Does Lock Up = Let Down?

If a poll was conducted about life choices people made during their youth, chances are that everyone might have a few bad decisions they wish could be wiped from their record. For some people, those bad decisions resulted in a felony conviction and that can mean difficulty in securing employment in the future.

While employers should definitely consider a potential employee’s questionable history when evaluating a candidate, a conviction alone should not be the sole variable that cuts a prospect out of the running. Currently, 30 states have adopted statewide laws or policies so that employers consider a candidate’s qualifications first, without the stigma of a conviction or arrest record.

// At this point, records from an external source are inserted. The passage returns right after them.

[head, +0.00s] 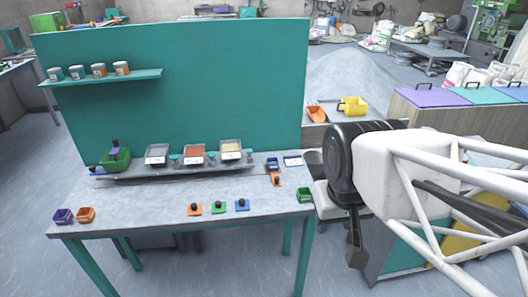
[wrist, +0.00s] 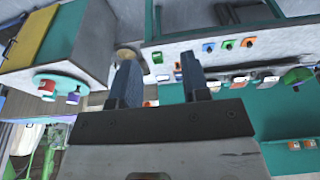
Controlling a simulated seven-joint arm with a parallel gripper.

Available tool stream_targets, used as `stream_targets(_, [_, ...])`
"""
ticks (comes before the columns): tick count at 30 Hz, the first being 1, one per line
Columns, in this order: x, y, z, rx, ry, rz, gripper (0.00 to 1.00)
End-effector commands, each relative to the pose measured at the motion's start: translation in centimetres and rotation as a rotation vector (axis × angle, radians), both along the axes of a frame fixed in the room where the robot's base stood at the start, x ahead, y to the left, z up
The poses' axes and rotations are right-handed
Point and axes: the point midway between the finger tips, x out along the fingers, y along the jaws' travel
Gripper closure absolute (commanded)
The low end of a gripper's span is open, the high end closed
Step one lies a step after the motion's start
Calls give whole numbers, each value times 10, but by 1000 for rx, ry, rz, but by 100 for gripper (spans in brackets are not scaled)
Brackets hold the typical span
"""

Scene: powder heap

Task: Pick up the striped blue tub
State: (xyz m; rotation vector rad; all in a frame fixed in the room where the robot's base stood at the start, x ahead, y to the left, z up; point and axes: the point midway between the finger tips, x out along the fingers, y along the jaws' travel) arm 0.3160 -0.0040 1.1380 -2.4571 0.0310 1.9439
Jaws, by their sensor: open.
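My gripper (wrist: 160,76) is open and empty in the wrist view, with its two dark fingers apart. I cannot make out a tub that is clearly blue and striped. In the head view my arm covers most of that area.
The grey workbench (head: 150,205) holds purple (head: 63,216), orange (head: 86,215) and green (head: 306,195) bins and several small handled tools. Labelled jars (head: 99,70) stand on the back panel's shelf (head: 105,78). A grey powder heap (head: 350,80) lies behind. The bench's middle is mostly clear.

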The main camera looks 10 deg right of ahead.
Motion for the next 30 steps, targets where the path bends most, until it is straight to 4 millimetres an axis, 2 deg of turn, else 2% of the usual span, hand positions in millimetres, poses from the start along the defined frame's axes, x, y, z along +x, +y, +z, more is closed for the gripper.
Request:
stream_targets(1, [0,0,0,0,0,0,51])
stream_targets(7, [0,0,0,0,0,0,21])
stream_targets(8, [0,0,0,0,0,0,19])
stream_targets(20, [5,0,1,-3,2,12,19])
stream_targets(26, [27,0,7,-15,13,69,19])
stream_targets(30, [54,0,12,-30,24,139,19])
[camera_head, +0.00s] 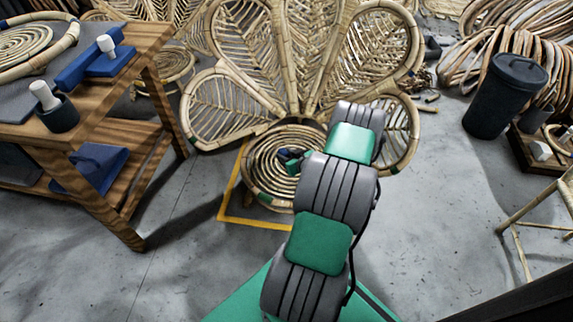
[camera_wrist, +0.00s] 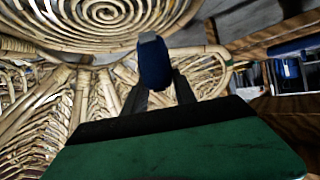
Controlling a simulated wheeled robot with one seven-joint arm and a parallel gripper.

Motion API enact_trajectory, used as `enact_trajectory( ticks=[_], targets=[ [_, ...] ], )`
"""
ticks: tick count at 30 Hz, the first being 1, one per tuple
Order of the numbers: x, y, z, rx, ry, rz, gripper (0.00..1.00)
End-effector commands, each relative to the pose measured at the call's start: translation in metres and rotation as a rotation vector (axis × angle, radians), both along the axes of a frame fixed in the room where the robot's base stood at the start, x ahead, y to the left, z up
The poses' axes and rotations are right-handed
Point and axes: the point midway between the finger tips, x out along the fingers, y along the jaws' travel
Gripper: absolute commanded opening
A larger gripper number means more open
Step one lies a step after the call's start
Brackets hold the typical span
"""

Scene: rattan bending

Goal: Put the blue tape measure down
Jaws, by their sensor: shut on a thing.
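My gripper (camera_wrist: 159,88) is shut on the blue tape measure (camera_wrist: 153,60), which sticks up beyond the fingertips in the wrist view. In the head view the tape measure (camera_head: 283,155) is a small dark blue shape at the end of my arm, in front of the round coiled seat (camera_head: 257,165) of a rattan chair. The coiled seat also shows at the top of the wrist view (camera_wrist: 60,35). Whether the tape measure touches the seat I cannot tell. My arm hides the seat's right side.
A wooden workbench (camera_head: 140,65) stands at the left, with a dark cup (camera_head: 60,115), a blue tool (camera_head: 85,68) and a blue item (camera_head: 95,168) on its lower shelf. The chair's fan-shaped back (camera_head: 310,50) rises behind. A dark bin (camera_head: 497,100) stands at the right. Grey floor lies between.

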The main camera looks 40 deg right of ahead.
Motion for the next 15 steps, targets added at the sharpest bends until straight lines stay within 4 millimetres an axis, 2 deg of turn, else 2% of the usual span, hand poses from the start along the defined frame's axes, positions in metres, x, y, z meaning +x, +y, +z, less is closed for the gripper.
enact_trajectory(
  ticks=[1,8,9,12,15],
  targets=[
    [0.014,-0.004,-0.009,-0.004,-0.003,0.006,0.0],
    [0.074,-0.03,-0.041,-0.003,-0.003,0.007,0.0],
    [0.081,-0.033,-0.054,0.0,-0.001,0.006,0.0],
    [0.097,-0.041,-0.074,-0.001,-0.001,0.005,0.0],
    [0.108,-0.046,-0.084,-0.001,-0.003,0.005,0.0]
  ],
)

It is important to weigh all of the information before making the decision not to hire a person on conviction history. Best practice would be to ask the following questions:

  1. How long has it been since the conviction? If it was 20 years ago and they have a clean record with no repeat offenses, it’s worth considering the conviction as a poor decision they learned from.
  2. How does the conviction relate to the job and what was the seriousness of the offense? There are some instances where a conviction history prevents a person from certain jobs altogether. For example, if you run a daycare, you can and must reject convicted sex offenders. Banks, can and must reject anyone with some type of financial conviction like embezzlement.
  3. Has the employee had a chance to explain the circumstances? Often, we need more information from the employee before we move forward with our decision.